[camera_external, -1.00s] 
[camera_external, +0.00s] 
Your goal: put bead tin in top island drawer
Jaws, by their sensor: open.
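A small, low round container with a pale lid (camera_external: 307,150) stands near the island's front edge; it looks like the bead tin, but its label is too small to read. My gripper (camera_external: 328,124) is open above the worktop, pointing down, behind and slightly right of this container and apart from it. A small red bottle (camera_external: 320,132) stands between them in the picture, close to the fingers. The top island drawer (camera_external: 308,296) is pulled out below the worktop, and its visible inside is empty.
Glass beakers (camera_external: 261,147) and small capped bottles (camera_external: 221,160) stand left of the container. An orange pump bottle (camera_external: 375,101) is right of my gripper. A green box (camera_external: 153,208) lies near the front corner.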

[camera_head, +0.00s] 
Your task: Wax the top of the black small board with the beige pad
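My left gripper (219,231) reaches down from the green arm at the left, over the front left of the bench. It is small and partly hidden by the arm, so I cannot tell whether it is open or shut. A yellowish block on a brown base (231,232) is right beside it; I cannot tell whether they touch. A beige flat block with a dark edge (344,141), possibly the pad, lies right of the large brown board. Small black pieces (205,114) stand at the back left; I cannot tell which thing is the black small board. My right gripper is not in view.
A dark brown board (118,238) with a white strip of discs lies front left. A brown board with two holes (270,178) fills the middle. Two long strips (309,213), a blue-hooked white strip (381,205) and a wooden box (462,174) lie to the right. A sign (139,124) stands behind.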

...

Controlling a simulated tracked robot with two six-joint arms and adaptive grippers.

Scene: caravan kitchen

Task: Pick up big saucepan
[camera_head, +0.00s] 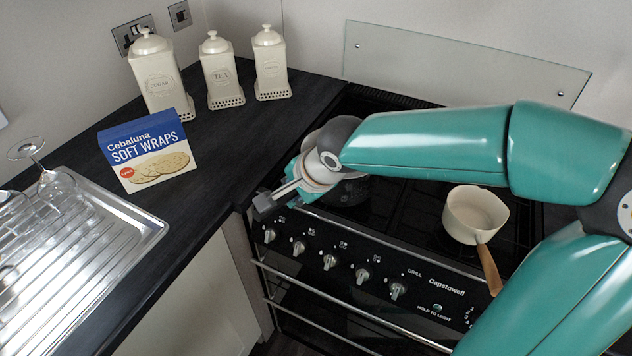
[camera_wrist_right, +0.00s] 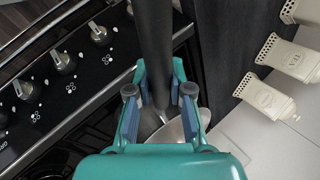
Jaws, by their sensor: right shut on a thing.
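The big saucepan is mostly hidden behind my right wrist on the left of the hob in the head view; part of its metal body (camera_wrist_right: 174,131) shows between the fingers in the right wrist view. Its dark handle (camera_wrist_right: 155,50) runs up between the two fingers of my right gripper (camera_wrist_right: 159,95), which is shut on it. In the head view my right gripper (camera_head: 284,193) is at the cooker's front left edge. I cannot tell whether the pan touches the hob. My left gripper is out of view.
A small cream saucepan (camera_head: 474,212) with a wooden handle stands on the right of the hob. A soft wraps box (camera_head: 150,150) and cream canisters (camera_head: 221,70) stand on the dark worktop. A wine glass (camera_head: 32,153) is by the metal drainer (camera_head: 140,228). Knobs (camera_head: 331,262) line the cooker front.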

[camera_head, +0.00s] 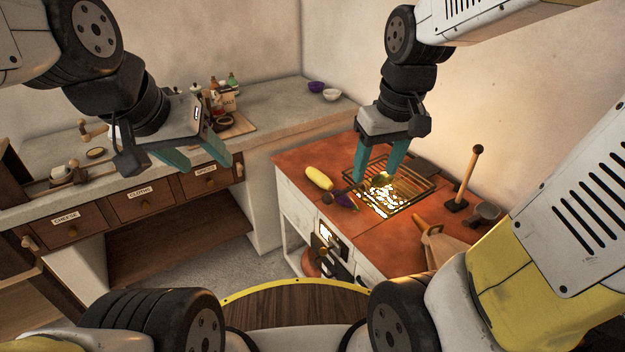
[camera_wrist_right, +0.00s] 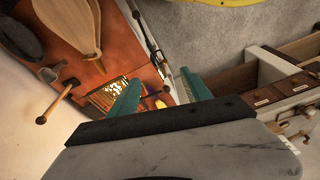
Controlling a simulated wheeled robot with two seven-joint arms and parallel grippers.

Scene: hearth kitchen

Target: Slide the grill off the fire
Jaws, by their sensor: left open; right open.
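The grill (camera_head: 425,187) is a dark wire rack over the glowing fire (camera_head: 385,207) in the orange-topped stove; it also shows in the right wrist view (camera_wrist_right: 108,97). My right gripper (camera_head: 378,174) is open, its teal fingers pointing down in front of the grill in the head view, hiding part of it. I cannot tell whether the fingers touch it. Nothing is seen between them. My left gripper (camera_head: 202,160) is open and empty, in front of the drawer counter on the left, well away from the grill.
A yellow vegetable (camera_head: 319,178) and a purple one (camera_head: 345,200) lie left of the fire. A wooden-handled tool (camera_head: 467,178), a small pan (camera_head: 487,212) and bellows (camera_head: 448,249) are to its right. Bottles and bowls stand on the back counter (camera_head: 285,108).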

==

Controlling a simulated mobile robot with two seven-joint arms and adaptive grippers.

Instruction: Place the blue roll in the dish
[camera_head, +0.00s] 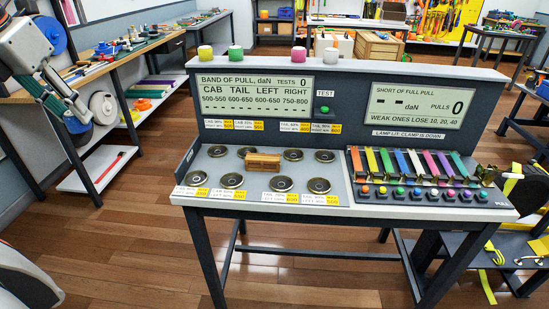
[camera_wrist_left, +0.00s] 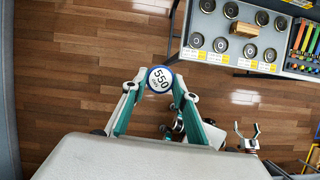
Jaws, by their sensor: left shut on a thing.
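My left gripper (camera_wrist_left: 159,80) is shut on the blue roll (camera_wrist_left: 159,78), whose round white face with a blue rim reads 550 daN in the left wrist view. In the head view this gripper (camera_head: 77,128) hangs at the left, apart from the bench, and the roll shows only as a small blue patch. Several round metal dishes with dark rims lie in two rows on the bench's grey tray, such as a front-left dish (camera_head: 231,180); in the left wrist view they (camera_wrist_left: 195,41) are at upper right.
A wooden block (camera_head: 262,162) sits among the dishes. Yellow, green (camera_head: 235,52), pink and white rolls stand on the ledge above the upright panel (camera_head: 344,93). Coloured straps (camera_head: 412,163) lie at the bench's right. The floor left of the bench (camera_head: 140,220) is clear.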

#### Directive:
Write out, exactly and with nothing added, everything from the line with "Jaws, by their sensor: right shut on a thing." down to the line with "Target: Slide the grill off the fire", both included. Drop any pictures.

#### Answer to the task:
Jaws, by their sensor: right shut on a thing.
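The big saucepan is mostly hidden behind my right wrist on the left of the hob in the head view; part of its metal body (camera_wrist_right: 174,131) shows between the fingers in the right wrist view. Its dark handle (camera_wrist_right: 155,50) runs up between the two fingers of my right gripper (camera_wrist_right: 159,95), which is shut on it. In the head view my right gripper (camera_head: 284,193) is at the cooker's front left edge. I cannot tell whether the pan touches the hob. My left gripper is out of view.
A small cream saucepan (camera_head: 474,212) with a wooden handle stands on the right of the hob. A soft wraps box (camera_head: 150,150) and cream canisters (camera_head: 221,70) stand on the dark worktop. A wine glass (camera_head: 32,153) is by the metal drainer (camera_head: 140,228). Knobs (camera_head: 331,262) line the cooker front.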

[camera_head, +0.00s] 
[camera_wrist_right, +0.00s] 
Controlling a simulated wheeled robot with two seven-joint arms and parallel grippers.

Scene: hearth kitchen

Target: Slide the grill off the fire

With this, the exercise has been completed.